Le Contrôle fédéral des finances (CDF) tire la sonnette d'alarme. Dans une lettre enflammée adressée à la ministre de la Défense Viola Amherd, la délégation énumère pas moins de sept grands projets d'armement et d'informatique, qui présentent des problèmes et des risques massifs. Retards croissants, risques en hausse et ressources insuffisantes: les politiciens financiers sont inquiets. La radio SRF parle d'une «liste d'échecs», dont le coût total est estimé à 19 milliards de francs.

  • L'acquisition du nouveau système de surveillance de l'espace aérien suisse, qui devrait déjà être en service, est retardée. En effet, le système radar actuel est obsolète et a atteint la fin de sa durée de vie; il risque ainsi de tomber en panne à tout moment. Mais à cause de problèmes d'intégration, la mise en service du nouveau système est repoussée de plusieurs années.
  • L'introduction d'un nouveau logiciel informatique est en pause. Le logiciel de logistique militaire actuel n'est pas assez puissant et ne fonctionne pas indépendamment de l'étranger. Pas idéal en temps de crise…
L'acquisition de drones de reconnaissance israéliens est un échec. En raison de défauts techniques, ils ne sont toujours pas en service.
Photo: BAA_2015_06_16
  • L'acquisition de drones de reconnaissance israéliens est un échec. Les appareils ont été achetés en 2015 sous l'ancien conseiller fédéral, Ueli Maurer. Ils ne sont toujours pas en service en raison de défauts techniques: ils pourraient par exemple entrer en collision avec des oiseaux ou des parapentistes, comme l'a rapporté la SRF. Si le problème n'est pas résolu, les drones devraient être accompagnés par «un hélicoptère» ou «un avion». Une idée absurde.
  • Le CDF met également en garde contre le risque d'échec du projet clé de 2 milliards, destiné à remplacer les systèmes de télécommunication mobiles de l'armée. Le risque est passé de «élevé à très élevé». L'organe de surveillance constate que le projet a déjà 14 mois de retard.
  • Un retard considérable sur le calendrier est aussi constaté pour le nouveau réseau de commandement de l'armée. Celui-ci doit fonctionner, même en cas de panne des liaisons civiles. Coût estimé: 1 milliard de francs.
  • La situation n'est pas meilleure pour le projet clé «réseau de données sécurisé Plus» (RDS+) de l'Office fédéral de la protection de la population. Là aussi, le projet est confronté à de grands défis techniques et organisationnels. Son statut est passé de l'orange au rouge.
  • Enfin, le CDF estime que la mise en œuvre complète, et dans les délais, de la nouvelle plateforme de numérisation est également compromise.

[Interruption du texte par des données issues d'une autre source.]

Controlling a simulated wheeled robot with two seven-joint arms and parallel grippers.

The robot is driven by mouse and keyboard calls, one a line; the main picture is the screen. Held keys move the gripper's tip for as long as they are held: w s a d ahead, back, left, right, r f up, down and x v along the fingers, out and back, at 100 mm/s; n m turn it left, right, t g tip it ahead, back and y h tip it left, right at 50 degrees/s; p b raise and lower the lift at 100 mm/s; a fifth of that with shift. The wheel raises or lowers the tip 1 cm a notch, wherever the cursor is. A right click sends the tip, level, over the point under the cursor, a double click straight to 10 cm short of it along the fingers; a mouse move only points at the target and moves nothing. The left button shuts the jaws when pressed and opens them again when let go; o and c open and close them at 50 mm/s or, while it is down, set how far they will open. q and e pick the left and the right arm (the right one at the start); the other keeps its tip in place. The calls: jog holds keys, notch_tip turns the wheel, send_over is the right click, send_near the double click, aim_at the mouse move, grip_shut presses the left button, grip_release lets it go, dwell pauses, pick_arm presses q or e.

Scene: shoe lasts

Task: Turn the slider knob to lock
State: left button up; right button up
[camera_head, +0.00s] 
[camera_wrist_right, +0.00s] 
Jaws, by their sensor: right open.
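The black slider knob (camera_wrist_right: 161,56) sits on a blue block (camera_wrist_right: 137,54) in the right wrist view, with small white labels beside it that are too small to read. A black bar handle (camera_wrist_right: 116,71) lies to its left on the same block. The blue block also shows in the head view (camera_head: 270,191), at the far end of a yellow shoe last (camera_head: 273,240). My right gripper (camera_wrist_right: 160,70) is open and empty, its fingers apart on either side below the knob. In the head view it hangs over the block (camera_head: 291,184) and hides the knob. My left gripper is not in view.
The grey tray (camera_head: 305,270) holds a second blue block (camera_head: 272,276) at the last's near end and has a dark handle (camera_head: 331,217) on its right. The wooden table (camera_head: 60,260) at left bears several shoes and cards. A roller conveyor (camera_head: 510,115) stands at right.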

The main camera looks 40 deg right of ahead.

Une situation qui s'inscrit dans une suite logique

Le CDF estime que la situation est extrêmement préoccupante. Mais il ne s'agit que du dernier chapitre d'une longue série d'échecs, de malchances et de pannes. La liste des flops est longue, avec les avions de combat «Mirage» dans les années 1960, qui a donné le ton – cette acquisition avait déjà créé le débat à l'époque et engendré des surcoûts importants. Cinquante ans plus tard, ce sont les avions Gripen plébiscités par le ministre de la Défense d'alors, Ueli Maurer, qui étaient sous le feu des critiques. Et la liste est encore longue, allant du maintien à un prix exorbitant des camions Duro, à l'acquisition malheureuse de nouveaux lance-mines. 

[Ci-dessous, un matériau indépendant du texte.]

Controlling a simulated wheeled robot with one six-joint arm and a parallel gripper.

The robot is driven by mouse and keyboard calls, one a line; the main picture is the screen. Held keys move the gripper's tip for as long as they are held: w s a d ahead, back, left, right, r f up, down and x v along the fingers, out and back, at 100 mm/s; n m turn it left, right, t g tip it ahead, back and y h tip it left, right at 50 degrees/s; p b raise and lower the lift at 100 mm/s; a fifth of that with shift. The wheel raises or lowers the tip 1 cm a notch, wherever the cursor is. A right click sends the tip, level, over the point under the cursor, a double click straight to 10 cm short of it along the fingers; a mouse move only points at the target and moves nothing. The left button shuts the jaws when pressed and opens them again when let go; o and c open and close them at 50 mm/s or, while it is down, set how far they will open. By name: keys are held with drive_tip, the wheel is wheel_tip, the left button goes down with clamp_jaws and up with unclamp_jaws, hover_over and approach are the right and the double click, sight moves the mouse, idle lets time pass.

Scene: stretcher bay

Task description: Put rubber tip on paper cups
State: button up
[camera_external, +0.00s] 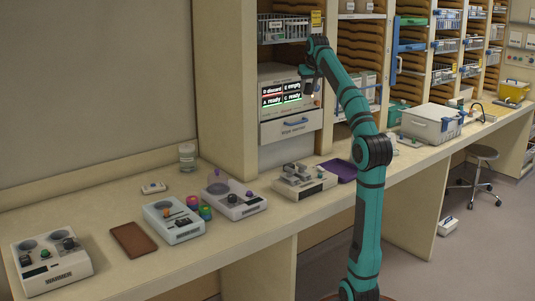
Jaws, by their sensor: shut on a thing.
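My gripper (311,88) is raised in front of the lit panel of the cabinet unit, above the counter. It is shut on a small thing, too small and partly hidden by the jaws to identify; I cannot tell whether it is the rubber tip. Small coloured cup-like pieces (205,212) stand together on the counter, right of the middle device; I cannot tell whether they are the paper cups. No other rubber tip can be made out.
The lit panel (282,94) reads discard, empty and ready above a drawer (291,127). Devices with knobs (52,262), (173,221), (234,199) line the counter. A stool (482,153) stands at right.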

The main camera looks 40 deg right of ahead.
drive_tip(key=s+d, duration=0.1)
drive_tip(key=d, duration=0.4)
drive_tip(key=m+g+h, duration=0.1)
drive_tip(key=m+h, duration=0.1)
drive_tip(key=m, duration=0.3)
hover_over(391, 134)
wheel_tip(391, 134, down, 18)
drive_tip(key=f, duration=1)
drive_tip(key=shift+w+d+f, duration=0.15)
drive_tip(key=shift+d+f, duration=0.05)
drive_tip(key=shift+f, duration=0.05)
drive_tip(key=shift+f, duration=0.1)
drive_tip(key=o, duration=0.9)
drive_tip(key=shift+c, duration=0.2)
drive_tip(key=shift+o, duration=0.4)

Au Parlement, l'impatience se fait de plus en plus ressentir. «Les problèmes sont connus depuis des années, mais ne sont toujours pas résolus», estiment plusieurs politiciens. Viola Amherd a certes hérité de nombreux problèmes de ses prédécesseurs, mais elle n'a pas non plus réussi à redresser la situation.

Et comme si cela ne suffisait pas, on a appris cette semaine que Darko Savic, collaborateur de l'Office fédéral de l'armement (Armasuisse) qui a été responsable des principaux projets dans le domaine de la défense aérienne au cours des 16 dernières années, quittait son poste. Une décision que le Département fédéral de la défense (DDPS) semble avoir pris à contrecœur – d'autant plus dans une phase aussi délicate.

En décembre, le Parlement a voté une première augmentation du budget de l'armée. Mais même les partisans doutent, au fond, que cela soit une bonne chose. Est-ce que d'autres millions de l'armement vont à nouveau partir en fumée? 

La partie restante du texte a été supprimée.